Recorded robot episodes
━━━━
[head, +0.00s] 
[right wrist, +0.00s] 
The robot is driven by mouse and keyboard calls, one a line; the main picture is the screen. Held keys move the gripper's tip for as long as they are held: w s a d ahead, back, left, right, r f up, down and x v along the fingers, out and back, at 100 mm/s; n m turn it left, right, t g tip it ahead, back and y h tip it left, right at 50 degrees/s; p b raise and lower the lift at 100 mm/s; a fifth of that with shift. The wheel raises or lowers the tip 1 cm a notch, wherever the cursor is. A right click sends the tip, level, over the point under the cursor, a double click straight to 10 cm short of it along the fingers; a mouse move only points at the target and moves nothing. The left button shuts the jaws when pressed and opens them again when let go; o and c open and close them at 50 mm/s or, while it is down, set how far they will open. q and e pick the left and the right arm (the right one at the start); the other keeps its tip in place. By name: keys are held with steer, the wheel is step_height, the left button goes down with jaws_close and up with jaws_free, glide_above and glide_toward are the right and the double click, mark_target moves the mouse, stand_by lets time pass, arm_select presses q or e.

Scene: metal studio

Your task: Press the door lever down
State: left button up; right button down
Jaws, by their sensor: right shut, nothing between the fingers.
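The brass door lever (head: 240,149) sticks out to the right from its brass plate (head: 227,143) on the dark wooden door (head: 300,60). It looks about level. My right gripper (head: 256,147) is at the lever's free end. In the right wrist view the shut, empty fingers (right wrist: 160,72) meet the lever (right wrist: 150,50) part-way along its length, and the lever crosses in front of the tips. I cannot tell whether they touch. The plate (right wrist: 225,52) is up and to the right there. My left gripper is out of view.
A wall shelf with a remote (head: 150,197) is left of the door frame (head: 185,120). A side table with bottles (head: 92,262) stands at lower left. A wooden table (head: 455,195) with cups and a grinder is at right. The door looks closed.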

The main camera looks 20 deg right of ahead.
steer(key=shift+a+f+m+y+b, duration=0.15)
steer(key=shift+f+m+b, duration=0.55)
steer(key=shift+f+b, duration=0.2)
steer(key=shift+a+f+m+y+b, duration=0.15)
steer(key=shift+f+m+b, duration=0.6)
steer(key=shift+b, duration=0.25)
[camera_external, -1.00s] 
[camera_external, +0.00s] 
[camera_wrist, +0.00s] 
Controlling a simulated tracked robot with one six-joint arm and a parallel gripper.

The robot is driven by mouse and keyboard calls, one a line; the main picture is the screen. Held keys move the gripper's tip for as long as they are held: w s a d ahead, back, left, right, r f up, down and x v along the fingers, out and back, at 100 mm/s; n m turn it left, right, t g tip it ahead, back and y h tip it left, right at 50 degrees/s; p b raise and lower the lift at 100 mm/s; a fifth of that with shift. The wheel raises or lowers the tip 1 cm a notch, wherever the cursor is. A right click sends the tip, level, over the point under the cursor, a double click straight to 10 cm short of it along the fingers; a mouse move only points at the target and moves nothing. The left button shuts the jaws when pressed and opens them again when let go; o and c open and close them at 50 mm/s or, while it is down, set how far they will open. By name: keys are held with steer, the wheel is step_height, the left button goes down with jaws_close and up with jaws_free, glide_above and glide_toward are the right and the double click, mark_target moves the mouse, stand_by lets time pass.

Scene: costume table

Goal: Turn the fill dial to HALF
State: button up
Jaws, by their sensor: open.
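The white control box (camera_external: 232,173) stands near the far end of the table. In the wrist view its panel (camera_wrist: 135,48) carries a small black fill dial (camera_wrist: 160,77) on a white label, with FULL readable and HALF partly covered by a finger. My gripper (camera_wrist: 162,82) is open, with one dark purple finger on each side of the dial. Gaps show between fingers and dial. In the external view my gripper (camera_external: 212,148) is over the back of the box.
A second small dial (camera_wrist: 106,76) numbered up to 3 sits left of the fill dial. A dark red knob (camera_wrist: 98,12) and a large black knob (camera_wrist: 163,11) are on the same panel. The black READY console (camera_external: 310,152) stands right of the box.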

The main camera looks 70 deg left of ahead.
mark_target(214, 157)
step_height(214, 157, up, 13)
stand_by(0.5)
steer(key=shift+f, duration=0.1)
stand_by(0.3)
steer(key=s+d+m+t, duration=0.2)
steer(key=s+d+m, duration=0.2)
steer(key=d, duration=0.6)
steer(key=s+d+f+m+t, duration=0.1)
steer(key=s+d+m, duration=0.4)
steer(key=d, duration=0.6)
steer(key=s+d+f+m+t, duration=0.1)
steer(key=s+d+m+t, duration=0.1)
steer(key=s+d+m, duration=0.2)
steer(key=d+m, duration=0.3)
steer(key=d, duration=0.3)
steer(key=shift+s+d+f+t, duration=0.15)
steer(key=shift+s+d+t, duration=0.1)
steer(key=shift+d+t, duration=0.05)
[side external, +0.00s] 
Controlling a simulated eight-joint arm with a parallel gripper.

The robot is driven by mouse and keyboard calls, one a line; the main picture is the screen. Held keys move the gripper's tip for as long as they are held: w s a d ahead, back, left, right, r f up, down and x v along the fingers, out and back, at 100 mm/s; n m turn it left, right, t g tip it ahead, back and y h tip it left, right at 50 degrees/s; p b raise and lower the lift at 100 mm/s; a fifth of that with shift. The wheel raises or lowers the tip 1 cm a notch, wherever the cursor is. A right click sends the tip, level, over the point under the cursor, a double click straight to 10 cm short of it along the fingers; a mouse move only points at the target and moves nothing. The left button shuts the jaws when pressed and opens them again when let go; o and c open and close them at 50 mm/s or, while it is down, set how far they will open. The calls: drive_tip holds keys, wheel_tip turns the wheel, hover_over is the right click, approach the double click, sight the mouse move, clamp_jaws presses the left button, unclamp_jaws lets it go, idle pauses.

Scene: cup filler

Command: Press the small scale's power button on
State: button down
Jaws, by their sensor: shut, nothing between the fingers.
━━━━
_WHAT TO PRODUCE_.
Go through the material and copy out every line with "parallel" in it.

_RESULT OF THE TASK_.
Controlling a simulated tracked robot with one six-joint arm and a parallel gripper.
Controlling a simulated eight-joint arm with a parallel gripper.

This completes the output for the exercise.